Larry Johnson went further:

    I have spoken to some people who are in a position to know. There has been damage. My source, however, declined to share classified information.

As Josh Marshall points out, this story shows that the integrity challenged Woodward, who has been pooh-poohing the Plame Wilson story all along, was part of it from the beginning.

Scooter’s lawyers are now claiming that this disclosure somehow exonerates their client.

“If what Woodward says is so, will Mr. Fitzgerald now say he was wrong to say on TV that Scooter Libby was the first official to give this information to a reporter?” Jeffress said last night. “The second question I would have is: Why did Mr. Fitzgerald indict Mr. Libby before fully investigating what other reporters knew about Wilson’s wife?”

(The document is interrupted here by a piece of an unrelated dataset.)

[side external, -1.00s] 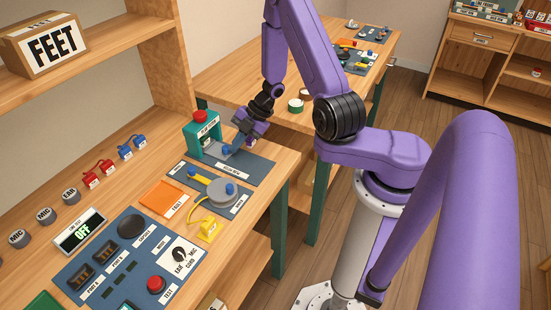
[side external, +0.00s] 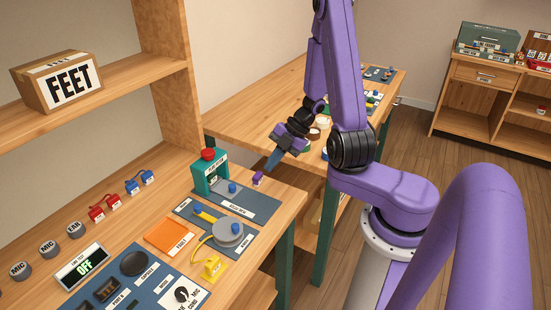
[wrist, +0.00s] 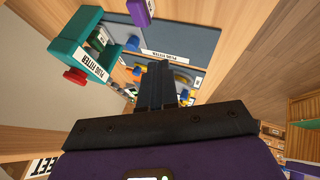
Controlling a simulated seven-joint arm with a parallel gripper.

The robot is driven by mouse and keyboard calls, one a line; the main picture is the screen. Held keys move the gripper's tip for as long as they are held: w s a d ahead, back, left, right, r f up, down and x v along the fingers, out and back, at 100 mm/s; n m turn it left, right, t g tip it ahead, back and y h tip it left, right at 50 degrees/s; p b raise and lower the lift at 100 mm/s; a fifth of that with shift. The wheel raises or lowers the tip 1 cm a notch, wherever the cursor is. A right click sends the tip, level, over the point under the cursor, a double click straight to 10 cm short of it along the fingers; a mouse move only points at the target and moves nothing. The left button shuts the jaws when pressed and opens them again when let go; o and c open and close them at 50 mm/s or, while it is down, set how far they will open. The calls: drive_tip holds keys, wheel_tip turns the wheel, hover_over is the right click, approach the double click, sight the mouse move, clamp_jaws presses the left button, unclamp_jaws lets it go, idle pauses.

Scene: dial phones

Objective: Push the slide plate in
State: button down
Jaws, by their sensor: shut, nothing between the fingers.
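The green plug fitter (side external: 209,173) with a red top button stands on a blue-grey mat. In the wrist view, the plug fitter (wrist: 82,43) is at the upper left. Its slide plate (side external: 222,189) carries a blue knob (side external: 232,188) and sticks out at the front. The knob (wrist: 132,43) also shows in the wrist view. My gripper (side external: 271,165) is shut and empty, raised to the right of the fitter and apart from the plate. Its dark fingers (wrist: 160,82) are together in the wrist view.
A second table (side external: 270,100) is behind my gripper.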

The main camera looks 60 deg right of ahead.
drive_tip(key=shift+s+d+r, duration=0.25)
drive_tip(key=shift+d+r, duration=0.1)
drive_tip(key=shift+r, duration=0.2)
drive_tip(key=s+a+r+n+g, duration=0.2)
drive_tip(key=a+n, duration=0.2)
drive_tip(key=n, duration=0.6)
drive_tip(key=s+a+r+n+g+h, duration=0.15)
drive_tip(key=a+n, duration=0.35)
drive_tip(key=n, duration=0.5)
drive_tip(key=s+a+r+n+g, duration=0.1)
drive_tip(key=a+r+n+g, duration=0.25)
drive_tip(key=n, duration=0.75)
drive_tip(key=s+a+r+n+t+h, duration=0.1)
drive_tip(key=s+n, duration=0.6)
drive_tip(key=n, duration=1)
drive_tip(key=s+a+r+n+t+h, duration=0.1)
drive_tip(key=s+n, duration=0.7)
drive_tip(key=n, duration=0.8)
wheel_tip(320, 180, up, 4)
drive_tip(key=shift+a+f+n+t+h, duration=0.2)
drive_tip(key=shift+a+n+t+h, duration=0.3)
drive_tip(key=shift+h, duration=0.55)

Of course, if ol’ Bob was keeping this disclosure a secret even from his editors, how exactly was Fitz supposed to know about it? But Fitz is still shaking the trees; the Libby indictment is not just a result but is part of his tree-shaking strategy, no doubt.

We are left to wonder who the unnamed official is and why this person waited until after the Libby indictment to reveal the Woodward connection to Fitzgerald. Guesses?

Update–hack sighting: CNN just reported on this story. They exhumed Bob Barr, of all people, to interview about the Energy Task Force. Lame.